An exemption under Regulation A+

This will allow a company to sell securities to general investors for up to $50 million through a public solicitation. To register your security under this exemption, you may need much money. You will also have to complete a financial audit. Also, whatever amount you raise will be considered revenue and therefore taxed.

An exemption under Regulation D

This exempts a company from having to register with the SEC, but the following conditions must be applied:

  • All investors must be accredited. They need to do KYC and be provided by the company straightforward and clear information about the project, deliverables, and reasonable project expectations.
  • The company must file Form D (which is the exemption from registering with the SEC) once the securities are sold.
  • All investors are forbidden from selling the securities, tokens, or shares that they purchased in the STO for at least one year after having purchased them.

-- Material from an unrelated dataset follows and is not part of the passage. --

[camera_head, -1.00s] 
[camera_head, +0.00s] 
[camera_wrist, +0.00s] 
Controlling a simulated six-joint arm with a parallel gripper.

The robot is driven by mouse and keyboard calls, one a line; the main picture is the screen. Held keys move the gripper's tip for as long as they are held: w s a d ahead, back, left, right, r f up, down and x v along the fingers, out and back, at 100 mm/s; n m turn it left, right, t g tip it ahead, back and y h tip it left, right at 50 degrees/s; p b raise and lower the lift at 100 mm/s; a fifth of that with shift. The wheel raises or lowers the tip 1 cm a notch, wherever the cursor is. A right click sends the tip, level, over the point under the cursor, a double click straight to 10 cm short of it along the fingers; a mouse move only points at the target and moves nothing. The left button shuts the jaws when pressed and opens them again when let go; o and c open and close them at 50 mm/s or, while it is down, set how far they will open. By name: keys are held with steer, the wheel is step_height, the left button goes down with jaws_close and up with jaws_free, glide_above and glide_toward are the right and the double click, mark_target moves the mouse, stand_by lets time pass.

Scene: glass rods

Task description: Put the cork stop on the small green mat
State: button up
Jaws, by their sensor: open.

An exemption under Regulation S

This path involves selling your securities anywhere in the world but not in the US. Since you are not selling securities to US residents, the SEC has no interest in overseeing the sale. During your STO, however, you need to conduct KYC to make sure US citizens do not invest in your project.


As the new funding methods like an STO is in its immature stage, regulations still need time to catch up to fill in the needs of the fast-evolving market scenario. Considering to apply one of the three STO exemptions described above could be one of the solutions for your company. It also offers a playground for both technology and regulation to evolve together while safeguarding people getting involved with the unforeseeable market.